Updating Status.message

If a client has ever observed an error with Status.message populated (which it always will be) but without ErrorInfo, the developer of that client may well have had to resort to parsing Status.message in order to find out information beyond just what Status.code conveys. That information may be found by matching specific text (e.g. "Connection closed with unknown cause") or by parsing the message to find out metadata values (e.g. a region with insufficient resources). At that point, Status.message is implicitly part of the API contract, so must not be updated - that would be a breaking change. This is one reason for introducing LocalizedMessage into the Status.details.
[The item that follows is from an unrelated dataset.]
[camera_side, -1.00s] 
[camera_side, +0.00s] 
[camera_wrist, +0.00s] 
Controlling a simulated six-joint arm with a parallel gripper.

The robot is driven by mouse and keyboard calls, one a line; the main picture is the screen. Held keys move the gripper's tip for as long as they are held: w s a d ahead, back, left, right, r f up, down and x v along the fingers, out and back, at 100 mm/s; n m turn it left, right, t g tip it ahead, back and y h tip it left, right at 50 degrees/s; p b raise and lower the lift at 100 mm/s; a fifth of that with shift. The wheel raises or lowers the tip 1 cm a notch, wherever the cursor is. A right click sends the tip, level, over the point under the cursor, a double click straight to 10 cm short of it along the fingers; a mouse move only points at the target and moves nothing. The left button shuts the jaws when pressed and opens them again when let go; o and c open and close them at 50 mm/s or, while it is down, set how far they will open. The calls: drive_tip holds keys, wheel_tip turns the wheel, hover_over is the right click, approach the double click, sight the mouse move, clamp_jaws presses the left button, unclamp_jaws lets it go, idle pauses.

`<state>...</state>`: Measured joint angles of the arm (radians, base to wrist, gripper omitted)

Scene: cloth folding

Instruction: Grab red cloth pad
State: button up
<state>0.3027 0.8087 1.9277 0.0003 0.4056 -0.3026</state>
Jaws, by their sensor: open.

RPCs which have always included ErrorInfo are in a better position: the contract is then more about the stability of ErrorInfo for any given error. The reason and domain need to be consistent over time, and the metadata provided for any given (reason,domain) can only be expanded. It's still possible that clients could be parsing Status.message instead of using ErrorInfo, but they will always have had a more robust option available to them.

Further reading

  • For which error codes to retry, see [AIP-194][aip-194].
  • For how to retry errors in client libraries, see AIP-4221.

Changelog

  • 2024-10-18: Rewrite/restructure for clarity.
  • 2024-01-10: Incorporate guidance for writing effective messages.
  • 2023-05-17: Change the recommended language for Status.message to be the service's native language rather than English.
  • 2023-05-17: Specify requirements for changing error messages.
  • 2023-05-10: Require ErrorInfo for all error responses.
  • 2023-05-04: Require uniqueness by message type for error details.
  • 2022-11-04: Added guidance around PERMISSION_DENIED errors previously found in other AIPs.
  • 2022-08-12: Reworded/Simplified intro to add clarity to the intent.
  • 2020-01-22: Added a reference to the ErrorInfo message.
  • 2019-10-14: Added guidance restricting error message mutability to if there is a machine-readable identifier present.
  • 2019-09-23: Added guidance about error message strings being able to change.